How do we classify them legally?

In the United States, cryptocurrencies are not considered currency; they’re classified as property. The IRS addressed the taxation of virtual currency transactions in Notice 2014-21. Virtual currency is treated as property for federal tax purposes; general rules for property transactions apply. U.S. regulators (the Commodity Futures Trading Commission “CFTC,” and the Securities and Exchange Commission “SEC”) have generally classified bitcoin and other cryptographic assets as commodities. It is important to note, however, that these “cryptocurrencies” are traded internationally, and each country has its own rules. For example, in September 2017, China shut down a variety of cryptocurrency exchanges. Further, South Korea is pushing for deeper collaboration with Japan and China to regulate cryptocurrencies. It seems that regulation is the newest frontier for these crypto-assets.

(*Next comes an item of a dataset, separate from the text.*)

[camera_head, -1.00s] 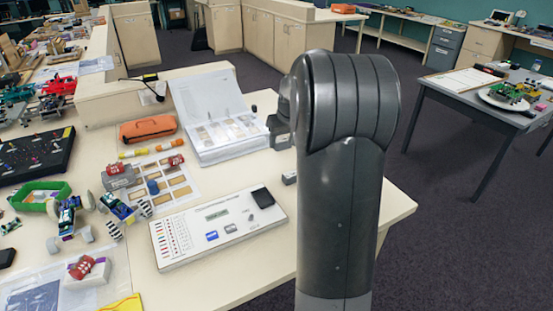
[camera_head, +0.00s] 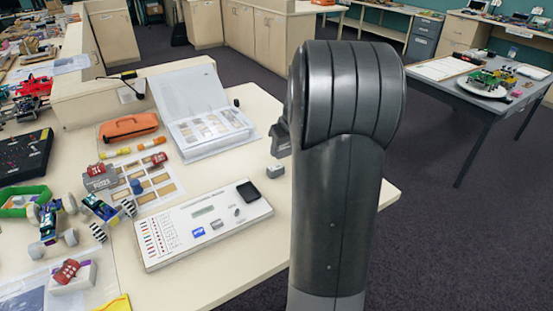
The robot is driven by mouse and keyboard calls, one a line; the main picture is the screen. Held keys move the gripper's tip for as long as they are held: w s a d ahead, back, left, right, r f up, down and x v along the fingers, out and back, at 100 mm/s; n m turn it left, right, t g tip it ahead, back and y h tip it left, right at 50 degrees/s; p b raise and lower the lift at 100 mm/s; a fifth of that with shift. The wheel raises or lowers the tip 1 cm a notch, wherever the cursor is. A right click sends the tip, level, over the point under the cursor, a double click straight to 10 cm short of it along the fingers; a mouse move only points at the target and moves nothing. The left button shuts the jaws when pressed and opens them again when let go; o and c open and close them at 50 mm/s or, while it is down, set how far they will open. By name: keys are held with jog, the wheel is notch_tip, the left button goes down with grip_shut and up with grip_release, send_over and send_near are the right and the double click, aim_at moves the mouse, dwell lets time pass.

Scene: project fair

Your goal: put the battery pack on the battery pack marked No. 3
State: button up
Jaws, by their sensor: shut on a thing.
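A boxy dark grey part of my gripper (camera_head: 280,138) shows at the left edge of my large arm link, over the right side of the pale table (camera_head: 352,197). My gripper is shut on a thing, but its fingertips and what it holds are hidden. A small grey block (camera_head: 275,171) lies on the table just below it. It may be a battery pack; no number is readable on it. A gap shows between this block and the visible part of my gripper.
Left of the block is a white panel (camera_head: 176,241) with a black device (camera_head: 248,192). An open white binder (camera_head: 215,147) stands behind, near an orange case (camera_head: 128,127). Red-topped items and model cars crowd the left. The table's right edge is near my arm.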

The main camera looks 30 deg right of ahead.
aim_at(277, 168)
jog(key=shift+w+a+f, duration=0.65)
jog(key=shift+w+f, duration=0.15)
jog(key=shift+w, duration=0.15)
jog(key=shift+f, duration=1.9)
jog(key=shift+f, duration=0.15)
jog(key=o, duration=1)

The regulatory framework of cryptocurrency is a mess, in part because people are still confused and the space is developing rapidly. There has been confusion as to whether ICOs produced securities (an ICO is like an IPO) and the SEC does not always agree with the CFTC. It appears that when the dust settles, crypto-assets will most likely be classified as commodities. Aside from debating as to whether crypto-assets are commodities, new and exciting headaches for regulators, like trading futures or establishing crypto-ETFs, are popping up. U.S. financial firms CME Group, CBOE, and Cantor Fitzgerald listed financial products offering exposure (and futures) to cryptocurrencies on December 18, 2017. Just days ago, on January 8, 2018 two U.S. companies shelved proposals to launch bitcoin ETFs because the SEC expressed liquidity concerns. The CFTC has a website devoted to just bitcoin, and likely they’ll expand it to other blockchain based assets.

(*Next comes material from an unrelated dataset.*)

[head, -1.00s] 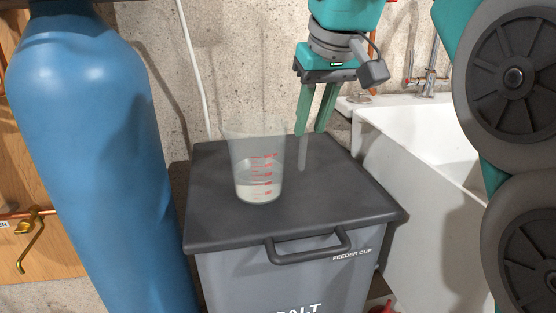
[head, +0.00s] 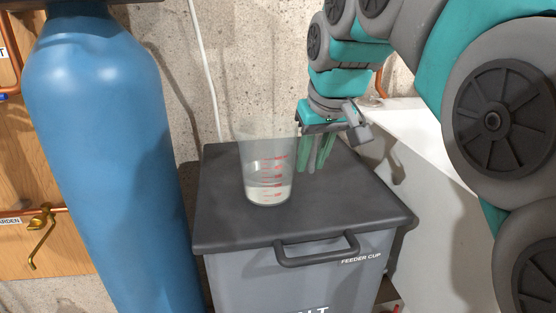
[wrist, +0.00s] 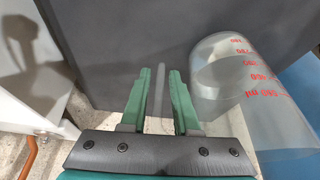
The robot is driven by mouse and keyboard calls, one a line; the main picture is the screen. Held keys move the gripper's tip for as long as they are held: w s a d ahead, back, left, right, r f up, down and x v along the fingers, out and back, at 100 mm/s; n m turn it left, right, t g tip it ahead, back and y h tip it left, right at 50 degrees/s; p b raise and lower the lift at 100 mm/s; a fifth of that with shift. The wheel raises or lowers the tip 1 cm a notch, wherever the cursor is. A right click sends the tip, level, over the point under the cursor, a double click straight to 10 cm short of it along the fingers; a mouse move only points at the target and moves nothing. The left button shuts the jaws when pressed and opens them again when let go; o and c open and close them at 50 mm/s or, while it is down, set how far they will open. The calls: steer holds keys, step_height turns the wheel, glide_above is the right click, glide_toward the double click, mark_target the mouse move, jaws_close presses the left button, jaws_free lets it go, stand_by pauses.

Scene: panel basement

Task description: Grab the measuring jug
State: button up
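The measuring jug (head: 267,182) is a clear, tapered cup with red markings and some pale contents. It stands upright on the dark lid of the grey salt bin. In the wrist view the jug (wrist: 232,82) is just right of my fingers. My gripper (head: 317,167) points down beside the jug's right side, low over the lid. In the wrist view its green fingers (wrist: 160,76) are apart. A pale narrow upright strip (wrist: 157,92), apparently the jug's handle, shows between them without clear contact. How it joins the jug is hard to see.
The bin's dark lid (head: 230,226) has free room around the jug. A tall blue cylinder (head: 105,150) stands close on the left. A white sink (head: 425,210) is on the right, and a concrete wall (head: 240,60) is behind.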

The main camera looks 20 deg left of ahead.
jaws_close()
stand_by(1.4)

The Senate’s financial services panel will hold a hearing in February 2018 with market regulators to discuss the risks cryptocurrencies pose to the financial system – hopefully this hearing will give us a better understanding as to what future crypto-regulation will look like. In the meantime, it is very difficult to determine whether all your friends telling you to invest in Bitcoin, Litecoin, Ether, and XRP are giving you good advice. Likely, they’re not giving you good advice, and the Oracle of Omaha’s prediction is one to consider.